Stop apologizing for working. Start closing the clients who are frustrated that their current vendor is "Out of Office until Jan 5th." 📵
The Mercenaries vs. The Missionaries ⚔️
Finally, Q5 is the ultimate culture filter.
If you want to know who on your team is going to help you win in 2026, just look around the office (or Slack) right now.
The Mercenary asks: "Can we leave early on the 23rd?" They view the job as a transaction. They are the ones dragging your productivity score down to a 36.
The Missionary asks: "What do we need to close before the break so we hit the ground running?" They view the quiet period as an opportunity. They use the silence to clear the decks, organize files, and set strategy without the interruption of daily fires.
You don't need to be a tyrant. You don't need to cancel Christmas.
But you do need to set the standard.
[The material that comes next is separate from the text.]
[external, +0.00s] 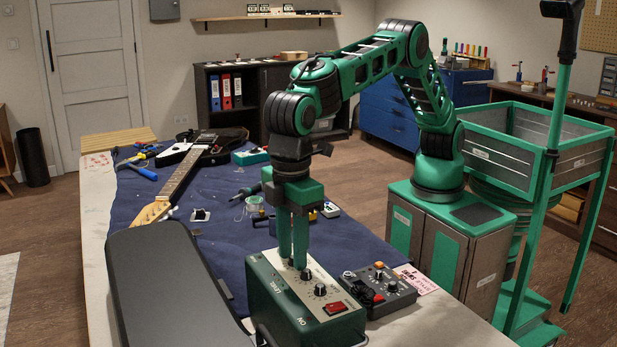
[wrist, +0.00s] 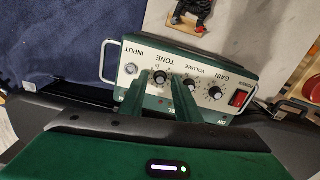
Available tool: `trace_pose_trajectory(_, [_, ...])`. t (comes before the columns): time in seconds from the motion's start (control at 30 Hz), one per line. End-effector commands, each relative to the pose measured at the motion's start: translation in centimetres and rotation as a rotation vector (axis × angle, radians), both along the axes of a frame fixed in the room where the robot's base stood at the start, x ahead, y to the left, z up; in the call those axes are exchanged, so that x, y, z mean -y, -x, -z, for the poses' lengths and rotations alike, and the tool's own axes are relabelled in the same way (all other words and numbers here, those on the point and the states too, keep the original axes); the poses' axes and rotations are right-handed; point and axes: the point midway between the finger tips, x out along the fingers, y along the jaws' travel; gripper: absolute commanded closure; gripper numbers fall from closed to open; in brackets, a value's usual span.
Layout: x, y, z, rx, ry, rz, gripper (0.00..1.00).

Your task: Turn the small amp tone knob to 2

If the CEO checks out on December 15th, the company dies on December 16th.
The Q5 Checklist ✅
So, how do you execute this without burning out? You don't work harder; you work smarter.
Here is your battle plan for the next 3 weeks:
1. The "December Offer" 🤝 Issue your job offers by December 20th with a start date of January 5th. Lock the talent down before the January bidding war begins.
2. The "Empty Auction" Buy 💰 Pre-pay your Q1 ad spend now. If you have cash, dump it into ad credits to capture that 17% discount. You lower your taxable income for this year, but you buy growth for next year.
3. The "Backlog Burn" 🔥 Use the quiet week between Christmas and New Year’s to clear all technical debt. Fix the CRM. Clean the email list. Organize the drive. Ensure that January 2nd is for New Revenue, not Old Repairs.
Clock In ⏰

The "January 1st Delusion" is a comforting lie. It tells us that we can stop, ignore our responsibilities, and miraculously return better, faster, and stronger.
The reality is that momentum is hard to build and easy to lose.
The "Stop-Start Tax" destroys your speed. The "January Premium" destroys your budget. And the "Hiring Surge" destroys your talent pool.
Stop asking for permission to rest. Rest when you win, not when the calendar says "holiday."
2026 isn't determined by what you do in January. It's determined by what you do right now.